* _WHAT YOU NEED TO DO_: For this exercise, copy out each line of the material below that includes "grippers".

Rows about robot tasks:
......

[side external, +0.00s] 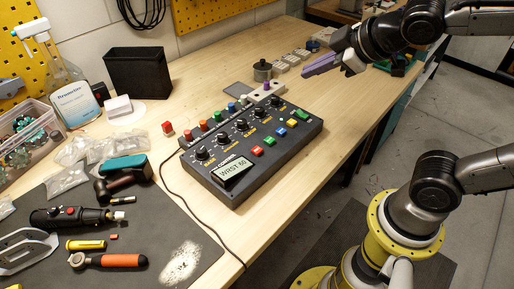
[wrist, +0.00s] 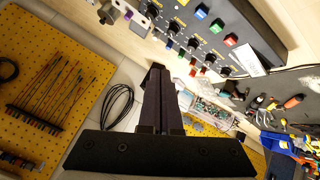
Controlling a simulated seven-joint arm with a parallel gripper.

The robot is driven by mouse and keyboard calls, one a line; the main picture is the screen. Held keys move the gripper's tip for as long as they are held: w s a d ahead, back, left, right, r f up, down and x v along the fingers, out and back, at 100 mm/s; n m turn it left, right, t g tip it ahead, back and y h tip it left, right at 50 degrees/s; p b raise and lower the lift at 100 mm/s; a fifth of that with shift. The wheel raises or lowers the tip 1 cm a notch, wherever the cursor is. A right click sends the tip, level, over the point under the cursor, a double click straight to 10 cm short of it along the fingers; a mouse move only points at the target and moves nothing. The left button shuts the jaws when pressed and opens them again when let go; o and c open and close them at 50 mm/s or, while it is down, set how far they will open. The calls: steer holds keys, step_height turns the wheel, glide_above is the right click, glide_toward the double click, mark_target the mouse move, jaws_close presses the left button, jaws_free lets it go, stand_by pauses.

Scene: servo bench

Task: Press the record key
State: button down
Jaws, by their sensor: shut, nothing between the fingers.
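A dark control box (side external: 214,189) lies on the wooden bench, with a lit display (side external: 234,171) that seems to read "WRST 60". Along its front side runs a row of square keys: a red key (side external: 257,151), a green key (side external: 269,141), then several more. Key labels are too small to read, so I cannot tell which is the record key. The red key also shows in the wrist view (wrist: 231,40), at upper right. My gripper (side external: 306,71) is shut and empty, up and right of the box and apart from it. Its dark fingers fill the middle of the wrist view.
Black dials and coloured caps (side external: 203,125) rise along the box. A pale block with a purple lever (side external: 266,87) and a grey metal pot (side external: 262,71) stand behind it. A cable and tool mat (side external: 150,215) lie left. Bare wood lies right of the box.

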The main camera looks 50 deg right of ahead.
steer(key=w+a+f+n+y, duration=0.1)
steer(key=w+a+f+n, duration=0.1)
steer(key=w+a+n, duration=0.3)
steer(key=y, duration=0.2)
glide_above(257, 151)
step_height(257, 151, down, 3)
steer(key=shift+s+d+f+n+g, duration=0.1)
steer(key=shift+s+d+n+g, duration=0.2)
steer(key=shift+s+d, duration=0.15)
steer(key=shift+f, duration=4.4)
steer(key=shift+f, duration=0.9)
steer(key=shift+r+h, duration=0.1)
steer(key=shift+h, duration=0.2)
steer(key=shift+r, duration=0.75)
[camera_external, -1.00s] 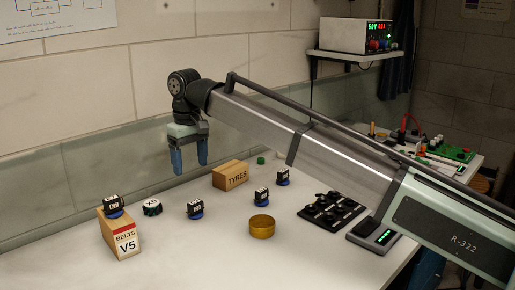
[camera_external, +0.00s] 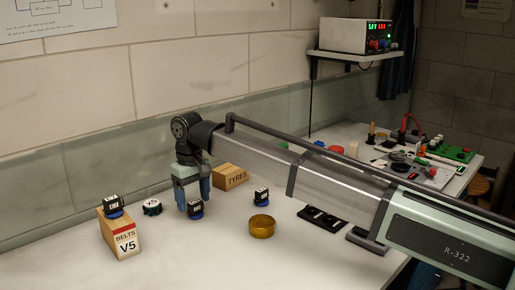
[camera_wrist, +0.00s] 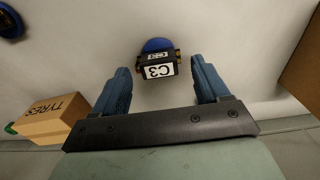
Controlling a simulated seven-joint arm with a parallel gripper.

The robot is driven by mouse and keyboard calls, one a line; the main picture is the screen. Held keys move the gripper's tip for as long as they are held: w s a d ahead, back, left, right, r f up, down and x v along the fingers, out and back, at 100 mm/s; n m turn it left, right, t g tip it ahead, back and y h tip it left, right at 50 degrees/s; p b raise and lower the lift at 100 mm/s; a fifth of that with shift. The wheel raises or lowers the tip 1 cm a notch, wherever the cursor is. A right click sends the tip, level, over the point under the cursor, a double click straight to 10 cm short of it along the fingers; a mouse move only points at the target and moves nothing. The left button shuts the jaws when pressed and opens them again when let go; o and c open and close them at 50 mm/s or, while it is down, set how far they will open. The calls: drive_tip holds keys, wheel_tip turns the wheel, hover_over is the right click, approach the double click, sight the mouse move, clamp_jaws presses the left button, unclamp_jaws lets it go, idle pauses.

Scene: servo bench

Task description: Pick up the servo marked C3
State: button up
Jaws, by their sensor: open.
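The servo marked C3 (camera_wrist: 157,71) is a small black block with a white label, on a round blue base (camera_wrist: 157,45). In the external view the servo (camera_external: 195,207) stands on the bench by my fingertips, partly hidden by them. My gripper (camera_external: 193,202) points down and is open. Nothing is gripped.
A BELTS V5 box (camera_external: 123,240) with another servo (camera_external: 113,204) on top stands left, beside a round black-and-white item (camera_external: 152,207). The TYRES box (camera_external: 231,178) is behind right. Another servo (camera_external: 261,196), a brass dish (camera_external: 262,228) and a black tray (camera_external: 322,219) lie to the right.

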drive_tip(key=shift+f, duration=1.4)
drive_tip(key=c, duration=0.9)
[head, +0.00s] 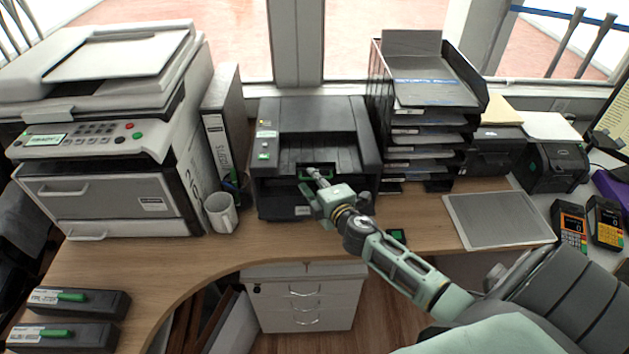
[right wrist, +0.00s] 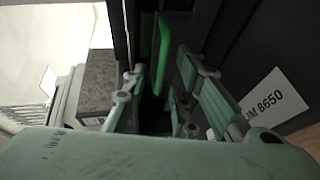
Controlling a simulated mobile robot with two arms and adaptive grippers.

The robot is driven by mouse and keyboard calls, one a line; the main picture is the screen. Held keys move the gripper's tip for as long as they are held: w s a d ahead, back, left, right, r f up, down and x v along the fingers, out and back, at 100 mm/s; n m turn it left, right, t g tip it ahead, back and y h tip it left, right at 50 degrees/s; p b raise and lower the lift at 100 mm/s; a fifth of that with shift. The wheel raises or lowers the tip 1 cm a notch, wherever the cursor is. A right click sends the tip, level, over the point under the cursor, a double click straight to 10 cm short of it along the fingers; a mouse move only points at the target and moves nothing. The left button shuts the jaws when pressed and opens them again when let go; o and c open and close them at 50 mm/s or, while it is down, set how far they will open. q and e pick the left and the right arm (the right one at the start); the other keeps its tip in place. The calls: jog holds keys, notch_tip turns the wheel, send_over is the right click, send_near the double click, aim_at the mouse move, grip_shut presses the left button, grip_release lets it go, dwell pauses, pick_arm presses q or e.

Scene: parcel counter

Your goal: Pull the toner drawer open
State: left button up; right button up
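The dark printer (head: 315,115) stands at the middle of the counter, with a recess in its front. A green handle (head: 305,175) shows in that recess, partly hidden by my right gripper (head: 313,180). In the right wrist view, the green handle (right wrist: 163,55) stands upright between the two spread fingers of my right gripper (right wrist: 165,90). Gaps show on both sides of the handle, so the gripper is open around it. The toner drawer's outline is hard to make out in the dark recess. My left gripper is out of view.
A white mug (head: 221,213) and a binder (head: 222,125) stand left of the printer, beside a large copier (head: 105,130). A black tray stack (head: 425,100) stands close on the right. Two black cartridges (head: 75,302) with green handles lie at front left.

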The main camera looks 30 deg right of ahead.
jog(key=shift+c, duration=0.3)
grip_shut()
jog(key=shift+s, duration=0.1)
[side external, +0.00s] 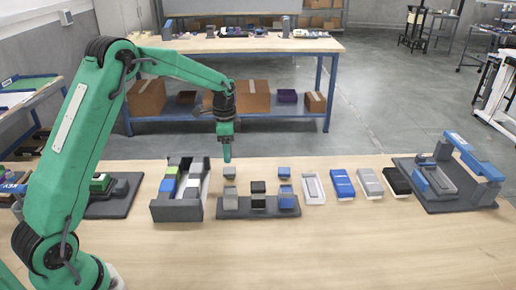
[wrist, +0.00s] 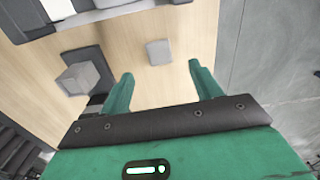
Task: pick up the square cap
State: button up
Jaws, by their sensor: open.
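A small grey square cap (side external: 229,172) sits alone on the wooden table, behind the rack; the wrist view shows it as a pale square block (wrist: 159,52). My gripper (side external: 227,160) hangs above the table near this cap, pointing down. In the wrist view its two green fingers (wrist: 161,72) are apart and empty. The cap shows between and beyond their tips. A dark rack (side external: 230,214) holds a grey, a black and a blue column; the grey block (wrist: 75,79) at left in the wrist view appears to be on it.
A blue cap (side external: 284,173) and a black cap (side external: 258,186) are near the rack. A dark bin (side external: 176,210) with coloured items stands left. Several flat boxes (side external: 342,184) and a blue-framed fixture (side external: 477,157) stand right. The front of the table is clear.

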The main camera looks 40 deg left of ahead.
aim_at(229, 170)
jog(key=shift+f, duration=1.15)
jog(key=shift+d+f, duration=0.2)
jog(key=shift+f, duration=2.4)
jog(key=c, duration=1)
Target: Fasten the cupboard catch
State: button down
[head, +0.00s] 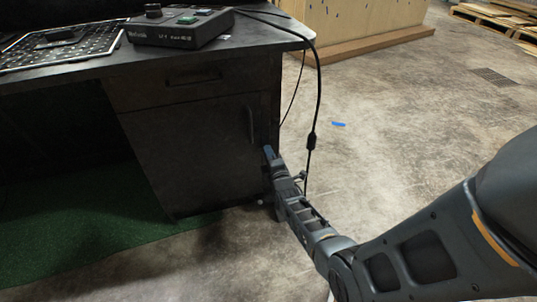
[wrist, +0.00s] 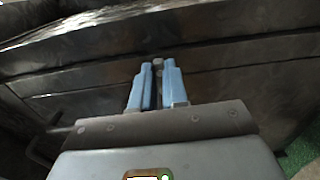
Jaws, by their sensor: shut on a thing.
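The dark cupboard (head: 185,155) stands under the desk top, and its door looks closed in the head view. My gripper (head: 268,153) is at the right edge of the cupboard front, near the door's upright handle (head: 250,124). In the wrist view my gripper (wrist: 157,70) has its blue fingers close together on a small grey piece (wrist: 158,73) at the cupboard face, which looks like the catch. The fingers hide most of it, and I cannot tell its position. In the head view the catch is hidden by my gripper.
A drawer (head: 193,80) sits above the door. A control box (head: 180,27) is on the desk top, and its black cable (head: 316,100) hangs close behind my gripper. Green carpet (head: 85,225) lies to the left. The concrete floor to the right is mostly clear.

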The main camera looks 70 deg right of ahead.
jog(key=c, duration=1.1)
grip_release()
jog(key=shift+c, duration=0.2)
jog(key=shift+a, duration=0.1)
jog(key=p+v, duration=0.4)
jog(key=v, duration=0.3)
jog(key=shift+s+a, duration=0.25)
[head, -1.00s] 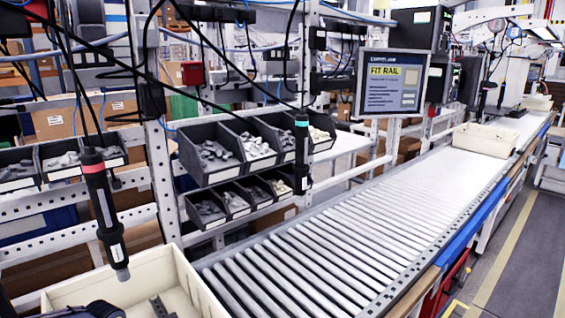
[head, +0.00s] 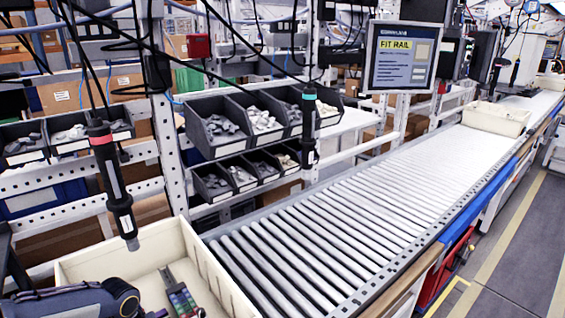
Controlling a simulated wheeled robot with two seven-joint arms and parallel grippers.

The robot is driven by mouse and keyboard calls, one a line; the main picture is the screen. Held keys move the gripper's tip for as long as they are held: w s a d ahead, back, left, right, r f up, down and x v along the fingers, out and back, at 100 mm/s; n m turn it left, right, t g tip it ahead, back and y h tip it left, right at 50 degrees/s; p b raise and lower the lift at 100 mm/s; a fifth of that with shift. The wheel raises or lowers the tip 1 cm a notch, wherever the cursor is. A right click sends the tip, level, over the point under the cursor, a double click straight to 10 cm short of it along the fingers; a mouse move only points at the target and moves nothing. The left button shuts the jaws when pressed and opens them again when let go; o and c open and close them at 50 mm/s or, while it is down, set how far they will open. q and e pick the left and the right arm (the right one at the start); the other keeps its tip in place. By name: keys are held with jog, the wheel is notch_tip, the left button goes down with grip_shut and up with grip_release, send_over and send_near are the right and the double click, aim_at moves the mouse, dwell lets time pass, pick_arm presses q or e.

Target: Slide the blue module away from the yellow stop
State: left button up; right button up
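A dark rail (head: 168,277) with small coloured modules (head: 181,299) on it stands in the cream tote at the bottom left of the head view. Green and reddish patches show on the modules. The rail's near end is cut off by the lower edge. I cannot make out the blue module or the yellow stop for certain. My left arm reaches in from the left over the tote's near side, left of the rail. Its gripper is not clearly visible; a small dark part shows at the lower edge. My right gripper is out of view.
The cream tote's wall (head: 218,279) borders the roller conveyor (head: 330,225). A hanging screwdriver (head: 112,180) with a red band ends just above the tote; another (head: 309,125) with a teal band hangs by the parts bins (head: 222,128). A second tote (head: 495,117) sits farther along.

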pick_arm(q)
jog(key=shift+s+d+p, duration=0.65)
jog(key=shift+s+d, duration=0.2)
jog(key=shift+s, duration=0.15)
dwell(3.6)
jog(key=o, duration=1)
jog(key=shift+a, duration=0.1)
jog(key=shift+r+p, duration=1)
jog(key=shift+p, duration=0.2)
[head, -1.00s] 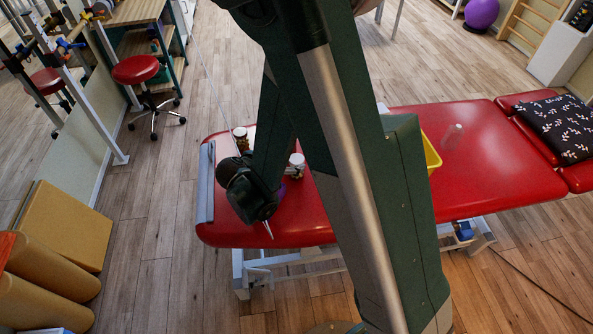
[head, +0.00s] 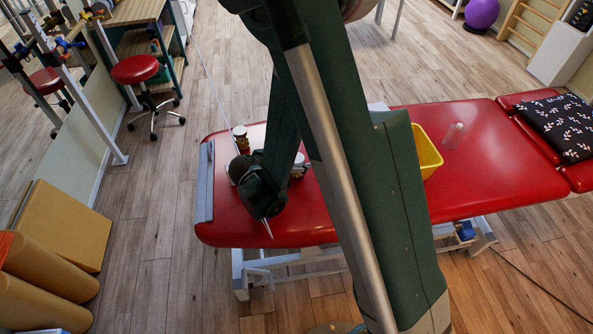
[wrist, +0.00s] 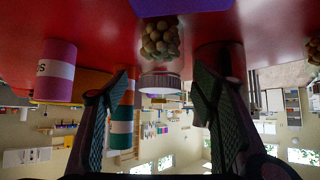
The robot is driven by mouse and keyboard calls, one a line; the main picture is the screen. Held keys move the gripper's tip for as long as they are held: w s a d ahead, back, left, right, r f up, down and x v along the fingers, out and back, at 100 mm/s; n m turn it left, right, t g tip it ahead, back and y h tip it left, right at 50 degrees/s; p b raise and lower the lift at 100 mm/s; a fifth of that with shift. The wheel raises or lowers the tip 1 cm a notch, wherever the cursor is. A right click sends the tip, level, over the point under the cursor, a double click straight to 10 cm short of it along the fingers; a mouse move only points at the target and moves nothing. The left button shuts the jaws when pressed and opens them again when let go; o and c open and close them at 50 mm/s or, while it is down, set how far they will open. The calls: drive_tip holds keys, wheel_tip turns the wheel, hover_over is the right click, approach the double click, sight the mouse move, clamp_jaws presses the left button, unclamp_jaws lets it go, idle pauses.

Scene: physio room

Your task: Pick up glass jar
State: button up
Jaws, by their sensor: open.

......

* _PROBLEM SOLUTION_:
Controlling a simulated mobile robot with two arms and adaptive grippers.
Controlling a simulated wheeled robot with two seven-joint arms and parallel grippers.

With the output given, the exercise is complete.